Ammi Mahmoud, pionnier en contrebande de fripes dans les années 1990, devenu hémiplégique à la suite d’un accident qui a failli lui coûter la vie, père de six enfants, analyse avec tristesse les derniers événements. C’était dans la nuit de samedi à dimanche dernier.
Un gendarme garde-frontière a été mortellement fauché par un contrebandier à Bir El Ater, à 89 km au sud de Tébessa, lors d’un contrôle de routine, effectué pour traquer les trafiquants de carburant à la frontière algéro-tunisienne. Dans cette zone, la contrebande sévit de manière endémique.
Au début des années 1990, il ne s’agissait que d’un trafic saisonnier de subsistance.
Après la dévaluation du dinar algérien, ces frontaliers, qui vivaient essentiellement d’élevage et d’agriculture, ont opté pour un train de vie fastueux, généré par un travail facile, afin d’ériger des palaces et de posséder des voitures dernier cri.
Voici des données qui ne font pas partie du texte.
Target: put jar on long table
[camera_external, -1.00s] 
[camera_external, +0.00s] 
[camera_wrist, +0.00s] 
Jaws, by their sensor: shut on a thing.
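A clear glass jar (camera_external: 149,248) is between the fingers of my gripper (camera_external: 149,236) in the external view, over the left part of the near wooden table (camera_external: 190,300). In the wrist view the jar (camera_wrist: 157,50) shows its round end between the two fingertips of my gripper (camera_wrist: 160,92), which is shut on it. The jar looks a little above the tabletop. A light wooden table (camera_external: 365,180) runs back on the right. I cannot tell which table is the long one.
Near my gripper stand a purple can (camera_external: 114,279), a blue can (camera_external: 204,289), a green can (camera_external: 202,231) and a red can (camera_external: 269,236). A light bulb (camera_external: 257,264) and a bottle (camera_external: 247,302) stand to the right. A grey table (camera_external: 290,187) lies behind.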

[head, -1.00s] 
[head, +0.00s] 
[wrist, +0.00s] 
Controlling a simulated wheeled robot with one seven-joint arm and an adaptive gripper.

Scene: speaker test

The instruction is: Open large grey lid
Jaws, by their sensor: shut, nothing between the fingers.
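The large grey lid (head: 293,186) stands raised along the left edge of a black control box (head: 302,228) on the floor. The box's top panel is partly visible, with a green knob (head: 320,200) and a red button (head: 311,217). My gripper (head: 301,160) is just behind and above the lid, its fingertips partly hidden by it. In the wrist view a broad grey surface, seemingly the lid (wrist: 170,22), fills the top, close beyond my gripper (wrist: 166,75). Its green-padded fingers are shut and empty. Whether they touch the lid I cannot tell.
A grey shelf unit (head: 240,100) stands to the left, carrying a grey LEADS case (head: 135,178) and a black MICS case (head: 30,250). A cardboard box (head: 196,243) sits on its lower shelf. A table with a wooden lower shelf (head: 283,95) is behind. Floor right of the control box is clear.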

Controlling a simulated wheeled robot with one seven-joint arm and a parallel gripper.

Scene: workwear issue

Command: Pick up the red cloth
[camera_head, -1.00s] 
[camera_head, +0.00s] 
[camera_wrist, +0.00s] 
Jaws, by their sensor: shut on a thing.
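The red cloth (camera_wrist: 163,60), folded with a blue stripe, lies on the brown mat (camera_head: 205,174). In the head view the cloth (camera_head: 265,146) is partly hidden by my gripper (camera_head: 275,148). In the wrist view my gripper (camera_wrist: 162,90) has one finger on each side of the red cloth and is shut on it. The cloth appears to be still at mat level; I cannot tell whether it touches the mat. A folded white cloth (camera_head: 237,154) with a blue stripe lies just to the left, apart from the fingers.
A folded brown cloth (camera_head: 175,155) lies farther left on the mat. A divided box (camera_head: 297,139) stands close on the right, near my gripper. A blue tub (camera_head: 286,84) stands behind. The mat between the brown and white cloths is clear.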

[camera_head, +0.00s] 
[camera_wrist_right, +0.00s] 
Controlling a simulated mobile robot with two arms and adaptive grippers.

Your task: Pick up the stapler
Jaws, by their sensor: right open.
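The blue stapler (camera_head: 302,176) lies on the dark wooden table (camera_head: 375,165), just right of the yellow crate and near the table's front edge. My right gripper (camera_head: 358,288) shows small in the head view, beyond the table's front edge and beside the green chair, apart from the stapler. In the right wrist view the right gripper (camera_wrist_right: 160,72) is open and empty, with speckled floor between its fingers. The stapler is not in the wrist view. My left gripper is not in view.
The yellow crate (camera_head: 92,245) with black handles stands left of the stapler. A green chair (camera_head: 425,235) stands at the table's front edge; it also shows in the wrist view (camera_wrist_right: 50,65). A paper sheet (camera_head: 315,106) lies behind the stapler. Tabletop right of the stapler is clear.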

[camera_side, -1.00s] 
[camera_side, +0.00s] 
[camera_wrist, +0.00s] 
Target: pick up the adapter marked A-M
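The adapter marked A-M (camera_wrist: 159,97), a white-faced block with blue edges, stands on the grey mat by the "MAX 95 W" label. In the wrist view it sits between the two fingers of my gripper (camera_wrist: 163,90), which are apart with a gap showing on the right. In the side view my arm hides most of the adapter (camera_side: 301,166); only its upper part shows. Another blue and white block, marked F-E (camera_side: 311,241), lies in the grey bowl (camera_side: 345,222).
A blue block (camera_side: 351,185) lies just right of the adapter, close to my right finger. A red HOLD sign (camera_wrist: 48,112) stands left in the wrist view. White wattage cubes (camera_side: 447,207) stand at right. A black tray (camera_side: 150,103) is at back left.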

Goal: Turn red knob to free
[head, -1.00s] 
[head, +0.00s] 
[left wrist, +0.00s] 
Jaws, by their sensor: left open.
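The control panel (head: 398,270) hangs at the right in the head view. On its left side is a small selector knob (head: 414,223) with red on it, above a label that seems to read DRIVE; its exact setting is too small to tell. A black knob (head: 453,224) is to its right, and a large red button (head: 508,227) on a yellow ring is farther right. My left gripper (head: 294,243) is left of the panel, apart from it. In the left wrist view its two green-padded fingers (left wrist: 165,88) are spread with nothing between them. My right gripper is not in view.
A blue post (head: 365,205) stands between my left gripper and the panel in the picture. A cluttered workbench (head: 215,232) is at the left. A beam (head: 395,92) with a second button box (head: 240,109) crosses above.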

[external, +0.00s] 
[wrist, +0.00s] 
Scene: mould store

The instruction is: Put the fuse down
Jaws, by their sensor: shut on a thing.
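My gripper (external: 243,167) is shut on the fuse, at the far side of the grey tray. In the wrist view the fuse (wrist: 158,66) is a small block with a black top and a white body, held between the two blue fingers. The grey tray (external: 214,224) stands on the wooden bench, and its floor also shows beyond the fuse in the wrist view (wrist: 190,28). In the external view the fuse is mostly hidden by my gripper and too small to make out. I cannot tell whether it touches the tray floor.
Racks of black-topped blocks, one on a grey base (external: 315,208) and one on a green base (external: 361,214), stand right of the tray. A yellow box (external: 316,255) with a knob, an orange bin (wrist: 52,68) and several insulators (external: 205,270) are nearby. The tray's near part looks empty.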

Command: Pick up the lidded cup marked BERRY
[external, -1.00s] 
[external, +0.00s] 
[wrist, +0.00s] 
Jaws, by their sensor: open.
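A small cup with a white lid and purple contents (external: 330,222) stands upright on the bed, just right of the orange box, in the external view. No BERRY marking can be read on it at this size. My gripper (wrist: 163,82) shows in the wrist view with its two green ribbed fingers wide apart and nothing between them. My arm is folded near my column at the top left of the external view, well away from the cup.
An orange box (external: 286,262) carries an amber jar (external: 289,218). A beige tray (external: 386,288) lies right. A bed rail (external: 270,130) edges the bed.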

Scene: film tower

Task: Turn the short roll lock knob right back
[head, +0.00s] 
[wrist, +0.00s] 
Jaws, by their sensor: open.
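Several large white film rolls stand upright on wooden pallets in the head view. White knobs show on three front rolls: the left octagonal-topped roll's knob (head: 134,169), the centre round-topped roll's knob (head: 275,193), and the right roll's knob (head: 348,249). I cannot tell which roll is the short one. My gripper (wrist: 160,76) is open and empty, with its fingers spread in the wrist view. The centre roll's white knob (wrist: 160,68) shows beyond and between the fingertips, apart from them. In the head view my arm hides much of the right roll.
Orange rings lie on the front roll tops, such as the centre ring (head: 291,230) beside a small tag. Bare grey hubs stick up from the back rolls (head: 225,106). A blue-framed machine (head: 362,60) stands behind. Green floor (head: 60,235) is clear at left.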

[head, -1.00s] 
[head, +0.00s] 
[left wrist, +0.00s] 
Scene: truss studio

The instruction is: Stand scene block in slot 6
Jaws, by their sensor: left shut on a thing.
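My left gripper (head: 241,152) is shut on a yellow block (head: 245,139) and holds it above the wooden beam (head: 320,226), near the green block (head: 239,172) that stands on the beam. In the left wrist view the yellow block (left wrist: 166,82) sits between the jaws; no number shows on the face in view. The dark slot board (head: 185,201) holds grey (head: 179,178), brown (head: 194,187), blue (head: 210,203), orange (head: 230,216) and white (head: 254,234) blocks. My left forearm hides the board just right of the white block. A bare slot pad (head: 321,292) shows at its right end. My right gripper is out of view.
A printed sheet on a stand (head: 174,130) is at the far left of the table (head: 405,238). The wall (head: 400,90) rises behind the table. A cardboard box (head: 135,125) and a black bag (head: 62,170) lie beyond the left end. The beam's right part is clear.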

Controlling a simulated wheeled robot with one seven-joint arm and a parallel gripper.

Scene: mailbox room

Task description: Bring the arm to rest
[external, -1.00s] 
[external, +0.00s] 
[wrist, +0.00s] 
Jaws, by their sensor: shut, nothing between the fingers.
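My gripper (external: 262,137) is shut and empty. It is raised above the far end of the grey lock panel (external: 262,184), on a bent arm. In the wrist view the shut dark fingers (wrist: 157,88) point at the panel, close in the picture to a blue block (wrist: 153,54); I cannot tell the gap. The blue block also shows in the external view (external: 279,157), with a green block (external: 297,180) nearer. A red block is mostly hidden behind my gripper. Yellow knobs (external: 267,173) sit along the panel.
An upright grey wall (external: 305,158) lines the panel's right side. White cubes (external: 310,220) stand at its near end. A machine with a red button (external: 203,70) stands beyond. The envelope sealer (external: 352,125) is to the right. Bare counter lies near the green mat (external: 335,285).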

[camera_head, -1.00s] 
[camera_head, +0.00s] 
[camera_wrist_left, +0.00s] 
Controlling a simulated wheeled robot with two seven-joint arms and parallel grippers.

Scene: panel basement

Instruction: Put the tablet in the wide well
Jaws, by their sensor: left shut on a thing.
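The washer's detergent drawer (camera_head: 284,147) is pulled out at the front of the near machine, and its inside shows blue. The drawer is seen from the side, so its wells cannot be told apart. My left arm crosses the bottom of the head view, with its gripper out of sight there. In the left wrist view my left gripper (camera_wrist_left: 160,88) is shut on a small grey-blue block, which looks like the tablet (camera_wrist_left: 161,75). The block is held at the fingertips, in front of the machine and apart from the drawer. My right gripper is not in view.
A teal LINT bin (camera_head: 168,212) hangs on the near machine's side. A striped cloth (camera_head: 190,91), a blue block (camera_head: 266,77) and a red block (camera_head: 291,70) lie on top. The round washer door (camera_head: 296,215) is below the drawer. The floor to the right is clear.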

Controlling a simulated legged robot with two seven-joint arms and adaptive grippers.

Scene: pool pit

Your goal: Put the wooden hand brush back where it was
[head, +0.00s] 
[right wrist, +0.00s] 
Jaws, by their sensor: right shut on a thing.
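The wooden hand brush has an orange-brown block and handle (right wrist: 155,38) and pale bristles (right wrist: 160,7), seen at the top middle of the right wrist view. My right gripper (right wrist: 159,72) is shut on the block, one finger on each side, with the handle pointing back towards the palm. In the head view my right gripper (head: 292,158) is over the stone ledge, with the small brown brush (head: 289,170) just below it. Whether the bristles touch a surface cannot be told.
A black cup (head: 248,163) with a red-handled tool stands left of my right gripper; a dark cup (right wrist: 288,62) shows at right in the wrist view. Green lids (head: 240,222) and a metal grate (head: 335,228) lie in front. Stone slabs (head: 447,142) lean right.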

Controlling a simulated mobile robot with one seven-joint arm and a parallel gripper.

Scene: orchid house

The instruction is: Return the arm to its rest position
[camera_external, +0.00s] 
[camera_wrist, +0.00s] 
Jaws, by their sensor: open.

Ces gens qui faisaient autrefois de la contrebande à dos d’âne, tiennent aujourd’hui les commandes, manipulent des jeunes en profitant de leur situation socioéconomique des plus précaires. Ils les poussent vers des destinations inconnues, le plus souvent vers la mort.
Orphelin
Et le phénomène connaît aujourd’hui une interconnexion avec d’autres activités illicites, comme le trafic d’armes, de drogue et même d’organes. A El Houijbet, nous avons rencontré les amis de Abderrazak Souami, un lycéen issu d’une famille très pauvre. Il est mort en 2009 suite à un accident terrible, alors qu’il était à bord d’une voiture chargée de produits destinés à la contrebande. Il avait à peine 18 ans. Son père, au chômage, avec quatre frères et sœurs, n’avait trouvé d’autre moyen pour les faire vivre que ce créneau. « Depuis le décès tragique de Abderrazak, au virage 6 sur le tronçon routier reliant Bekaria à Tébessa, sa famille meurt à petit feu, il était leur seul soutien et leur unique ressource », nous a confié, les larmes aux yeux, son ami intime.
Un autre témoin nous parle de son frère aîné, Lamine Lassoued, 21 ans, mort avec son ami Abdelghani Rachach, 22 ans, dans un accident lors d’une course-poursuite engagée par les éléments du groupement de la gendarmerie à Bouchebka. « Mon frère était brillant à l’école et ses professeurs en témoignent. Nous sommes orphelins de père. Lamine était dans l’obligation de quitter l’école pour nous, pour nous nourrir », explique le jeune frère qui poursuit : « C’est à mon tour de gagner un peu d’argent pour ma mère et mes petits frères. Je ne suis pas diplômé, je suis fait pour faire de la contrebande et je gagne bien ma vie. » Malheureusement, plusieurs autres jeunes ont péri en s’adonnant à la contrebande.
Kanatria
Leurs familles s’en souviennent. A l’instar de Zoubir Assel, 22 ans, originaire de Bouchebka, et celle du jeune Farès, tué par des policiers tunisiens à Sidi Dhahar. Toutes ces victimes n’ont pas choisi ce créneau. Il leur a été imposé par la misère. A Bir El Ater, au café dit Kanatria (des contrebandiers), des jeunes et des moins jeunes surveillent, à partir de la terrasse, les brigades de gendarmerie pour alerter d’autres jeunes, prêts à acheminer un chargement vers le territoire tunisien, dont la plupart a refusé de nous parler. Ils nous prennent pour des agents de sécurité.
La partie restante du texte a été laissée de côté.